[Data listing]
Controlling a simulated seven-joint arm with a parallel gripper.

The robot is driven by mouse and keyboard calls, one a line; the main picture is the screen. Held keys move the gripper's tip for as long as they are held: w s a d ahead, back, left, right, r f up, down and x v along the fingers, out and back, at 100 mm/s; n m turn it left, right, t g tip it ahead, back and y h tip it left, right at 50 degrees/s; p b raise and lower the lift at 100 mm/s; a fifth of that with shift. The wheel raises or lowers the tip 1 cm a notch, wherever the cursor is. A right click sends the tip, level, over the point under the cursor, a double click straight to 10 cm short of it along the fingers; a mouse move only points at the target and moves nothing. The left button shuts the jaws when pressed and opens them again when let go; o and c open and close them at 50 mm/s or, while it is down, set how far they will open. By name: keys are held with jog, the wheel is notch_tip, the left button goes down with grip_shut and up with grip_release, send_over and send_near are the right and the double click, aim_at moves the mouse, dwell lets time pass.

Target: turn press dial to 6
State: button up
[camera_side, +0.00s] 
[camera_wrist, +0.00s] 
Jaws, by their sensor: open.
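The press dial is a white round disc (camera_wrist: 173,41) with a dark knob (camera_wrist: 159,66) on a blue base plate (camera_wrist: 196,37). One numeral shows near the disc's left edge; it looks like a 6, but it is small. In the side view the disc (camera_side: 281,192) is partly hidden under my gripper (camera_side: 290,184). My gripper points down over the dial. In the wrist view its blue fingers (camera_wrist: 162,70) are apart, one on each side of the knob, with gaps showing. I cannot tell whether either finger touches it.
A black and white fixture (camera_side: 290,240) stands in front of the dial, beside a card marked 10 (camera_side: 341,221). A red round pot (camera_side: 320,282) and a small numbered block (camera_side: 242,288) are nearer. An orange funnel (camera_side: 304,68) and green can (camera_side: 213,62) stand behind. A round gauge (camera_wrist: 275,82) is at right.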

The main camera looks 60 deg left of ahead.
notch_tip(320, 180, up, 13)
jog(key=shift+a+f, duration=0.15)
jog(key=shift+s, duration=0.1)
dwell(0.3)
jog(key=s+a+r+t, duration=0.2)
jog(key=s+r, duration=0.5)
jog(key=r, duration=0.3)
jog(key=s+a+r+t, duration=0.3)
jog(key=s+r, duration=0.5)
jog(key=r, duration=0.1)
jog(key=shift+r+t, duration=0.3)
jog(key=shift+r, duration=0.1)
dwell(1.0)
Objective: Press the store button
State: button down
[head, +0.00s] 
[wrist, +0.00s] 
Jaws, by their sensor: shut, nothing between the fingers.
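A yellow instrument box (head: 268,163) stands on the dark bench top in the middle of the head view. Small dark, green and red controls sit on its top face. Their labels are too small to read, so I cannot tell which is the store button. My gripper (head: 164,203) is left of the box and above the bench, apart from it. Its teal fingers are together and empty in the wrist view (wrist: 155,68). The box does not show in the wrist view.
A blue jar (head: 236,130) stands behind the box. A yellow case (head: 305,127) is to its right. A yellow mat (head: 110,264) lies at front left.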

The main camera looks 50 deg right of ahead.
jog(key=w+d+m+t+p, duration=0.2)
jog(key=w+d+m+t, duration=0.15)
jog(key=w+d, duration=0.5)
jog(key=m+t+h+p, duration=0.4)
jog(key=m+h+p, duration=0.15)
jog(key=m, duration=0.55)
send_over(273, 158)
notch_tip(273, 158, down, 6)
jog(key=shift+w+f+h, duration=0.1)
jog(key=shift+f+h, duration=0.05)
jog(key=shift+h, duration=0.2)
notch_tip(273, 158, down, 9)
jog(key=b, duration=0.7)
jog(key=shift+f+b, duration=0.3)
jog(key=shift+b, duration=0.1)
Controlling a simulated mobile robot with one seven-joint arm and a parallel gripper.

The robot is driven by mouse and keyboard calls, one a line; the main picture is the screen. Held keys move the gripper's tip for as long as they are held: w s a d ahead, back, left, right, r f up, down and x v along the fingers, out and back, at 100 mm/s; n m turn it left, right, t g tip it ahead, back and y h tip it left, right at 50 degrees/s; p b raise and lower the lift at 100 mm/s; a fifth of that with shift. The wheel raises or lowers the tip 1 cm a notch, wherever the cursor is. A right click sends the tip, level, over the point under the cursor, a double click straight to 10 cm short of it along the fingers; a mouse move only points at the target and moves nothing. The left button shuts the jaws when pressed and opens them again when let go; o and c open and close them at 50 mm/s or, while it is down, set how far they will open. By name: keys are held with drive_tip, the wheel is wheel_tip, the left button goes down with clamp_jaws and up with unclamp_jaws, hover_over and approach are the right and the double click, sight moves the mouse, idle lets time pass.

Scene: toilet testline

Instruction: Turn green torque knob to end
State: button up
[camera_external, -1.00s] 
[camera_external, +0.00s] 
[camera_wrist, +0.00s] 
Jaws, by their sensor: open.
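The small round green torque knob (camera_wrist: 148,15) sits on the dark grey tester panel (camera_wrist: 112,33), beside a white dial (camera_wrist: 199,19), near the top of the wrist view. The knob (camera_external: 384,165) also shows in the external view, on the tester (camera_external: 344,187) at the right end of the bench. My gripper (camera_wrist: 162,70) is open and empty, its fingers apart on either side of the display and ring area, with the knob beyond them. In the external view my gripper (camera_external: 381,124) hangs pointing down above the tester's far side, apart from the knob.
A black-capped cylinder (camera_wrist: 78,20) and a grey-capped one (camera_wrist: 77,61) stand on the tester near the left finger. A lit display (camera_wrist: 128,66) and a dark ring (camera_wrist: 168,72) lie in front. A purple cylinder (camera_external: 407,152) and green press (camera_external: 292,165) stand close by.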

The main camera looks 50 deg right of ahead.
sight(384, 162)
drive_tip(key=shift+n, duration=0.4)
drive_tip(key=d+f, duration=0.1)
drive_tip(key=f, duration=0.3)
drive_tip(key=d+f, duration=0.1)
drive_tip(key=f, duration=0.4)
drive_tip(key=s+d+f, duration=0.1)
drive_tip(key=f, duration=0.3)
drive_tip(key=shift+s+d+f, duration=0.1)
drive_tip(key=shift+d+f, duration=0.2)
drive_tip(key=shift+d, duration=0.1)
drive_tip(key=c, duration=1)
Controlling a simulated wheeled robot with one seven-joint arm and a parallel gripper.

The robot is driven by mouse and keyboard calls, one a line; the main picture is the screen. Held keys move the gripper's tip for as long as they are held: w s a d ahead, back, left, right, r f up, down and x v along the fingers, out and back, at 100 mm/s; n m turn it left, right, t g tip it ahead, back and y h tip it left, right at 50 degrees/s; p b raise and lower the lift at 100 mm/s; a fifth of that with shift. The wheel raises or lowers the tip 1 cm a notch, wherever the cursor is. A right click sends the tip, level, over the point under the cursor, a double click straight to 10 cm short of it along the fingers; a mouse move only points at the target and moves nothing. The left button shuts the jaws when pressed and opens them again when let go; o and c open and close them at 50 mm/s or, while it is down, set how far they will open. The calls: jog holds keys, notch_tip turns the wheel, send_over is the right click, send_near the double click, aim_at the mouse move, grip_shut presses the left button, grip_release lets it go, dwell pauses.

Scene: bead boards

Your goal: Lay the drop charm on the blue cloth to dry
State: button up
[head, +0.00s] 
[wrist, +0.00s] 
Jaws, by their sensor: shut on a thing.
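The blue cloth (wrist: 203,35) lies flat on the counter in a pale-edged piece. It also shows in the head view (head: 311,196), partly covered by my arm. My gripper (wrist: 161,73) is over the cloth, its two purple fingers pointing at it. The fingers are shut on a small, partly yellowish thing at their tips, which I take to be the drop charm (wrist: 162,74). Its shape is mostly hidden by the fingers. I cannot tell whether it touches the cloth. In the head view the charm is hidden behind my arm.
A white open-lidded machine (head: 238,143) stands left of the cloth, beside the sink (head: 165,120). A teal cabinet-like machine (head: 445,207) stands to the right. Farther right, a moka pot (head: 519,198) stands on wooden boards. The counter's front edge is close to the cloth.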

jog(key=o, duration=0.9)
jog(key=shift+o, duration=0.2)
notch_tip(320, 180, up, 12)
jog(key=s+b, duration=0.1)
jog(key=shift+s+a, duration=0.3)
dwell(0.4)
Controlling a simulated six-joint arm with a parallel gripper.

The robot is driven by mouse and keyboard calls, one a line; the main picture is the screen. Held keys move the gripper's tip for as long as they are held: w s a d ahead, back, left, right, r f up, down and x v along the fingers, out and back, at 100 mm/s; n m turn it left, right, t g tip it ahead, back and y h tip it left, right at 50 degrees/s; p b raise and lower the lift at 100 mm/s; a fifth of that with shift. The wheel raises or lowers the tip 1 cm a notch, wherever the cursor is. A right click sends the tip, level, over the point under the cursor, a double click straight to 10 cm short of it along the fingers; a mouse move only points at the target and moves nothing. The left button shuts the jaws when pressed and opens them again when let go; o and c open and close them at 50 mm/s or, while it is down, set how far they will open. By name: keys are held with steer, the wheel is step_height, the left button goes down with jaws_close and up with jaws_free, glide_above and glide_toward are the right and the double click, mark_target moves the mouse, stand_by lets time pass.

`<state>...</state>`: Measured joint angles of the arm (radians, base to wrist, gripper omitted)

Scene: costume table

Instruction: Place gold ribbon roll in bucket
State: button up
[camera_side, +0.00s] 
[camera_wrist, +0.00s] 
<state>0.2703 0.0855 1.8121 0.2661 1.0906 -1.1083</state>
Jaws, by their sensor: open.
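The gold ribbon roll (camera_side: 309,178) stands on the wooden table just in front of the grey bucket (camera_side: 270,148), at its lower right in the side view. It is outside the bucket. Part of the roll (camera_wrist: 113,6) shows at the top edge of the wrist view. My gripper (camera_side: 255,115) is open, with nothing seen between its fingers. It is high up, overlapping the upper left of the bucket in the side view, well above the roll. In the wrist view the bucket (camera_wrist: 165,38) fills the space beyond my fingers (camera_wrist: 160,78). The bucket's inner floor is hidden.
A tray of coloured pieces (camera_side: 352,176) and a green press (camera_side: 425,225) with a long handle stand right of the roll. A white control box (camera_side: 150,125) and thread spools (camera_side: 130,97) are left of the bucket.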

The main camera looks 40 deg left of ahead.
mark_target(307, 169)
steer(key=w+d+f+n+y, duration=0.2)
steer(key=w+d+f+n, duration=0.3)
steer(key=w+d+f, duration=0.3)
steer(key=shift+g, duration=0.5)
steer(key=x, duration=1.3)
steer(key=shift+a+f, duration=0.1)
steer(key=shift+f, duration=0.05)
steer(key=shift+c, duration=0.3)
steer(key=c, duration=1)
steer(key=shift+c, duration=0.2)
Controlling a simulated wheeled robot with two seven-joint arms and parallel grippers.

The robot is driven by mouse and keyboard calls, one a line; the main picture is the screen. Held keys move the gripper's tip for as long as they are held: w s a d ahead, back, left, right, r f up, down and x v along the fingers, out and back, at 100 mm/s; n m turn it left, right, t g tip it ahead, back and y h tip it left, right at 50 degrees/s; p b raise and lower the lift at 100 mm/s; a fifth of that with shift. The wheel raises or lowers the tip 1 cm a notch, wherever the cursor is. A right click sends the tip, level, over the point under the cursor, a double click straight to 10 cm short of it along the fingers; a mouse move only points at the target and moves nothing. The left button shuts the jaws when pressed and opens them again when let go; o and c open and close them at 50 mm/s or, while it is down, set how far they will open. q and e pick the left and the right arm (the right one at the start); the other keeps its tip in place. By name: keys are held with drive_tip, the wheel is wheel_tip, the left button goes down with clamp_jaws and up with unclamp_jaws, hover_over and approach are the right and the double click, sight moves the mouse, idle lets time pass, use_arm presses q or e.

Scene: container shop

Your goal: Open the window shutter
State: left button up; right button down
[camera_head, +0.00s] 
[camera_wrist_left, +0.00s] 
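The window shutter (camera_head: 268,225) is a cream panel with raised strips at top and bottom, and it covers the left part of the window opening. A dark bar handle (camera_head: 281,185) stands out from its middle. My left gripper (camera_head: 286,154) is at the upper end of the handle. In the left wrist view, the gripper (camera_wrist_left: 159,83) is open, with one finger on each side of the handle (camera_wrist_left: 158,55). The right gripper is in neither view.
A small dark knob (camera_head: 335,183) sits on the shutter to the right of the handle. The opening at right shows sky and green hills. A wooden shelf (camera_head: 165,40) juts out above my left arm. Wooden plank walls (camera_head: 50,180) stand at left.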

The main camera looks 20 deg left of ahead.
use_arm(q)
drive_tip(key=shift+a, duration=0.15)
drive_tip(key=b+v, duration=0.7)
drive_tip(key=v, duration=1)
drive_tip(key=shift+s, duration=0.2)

### PROMPT
Using the records above, copy every line that has the word "Instruction" in it.

### PROBLEM SOLUTION
Instruction: Turn green torque knob to end
Instruction: Place gold ribbon roll in bucket

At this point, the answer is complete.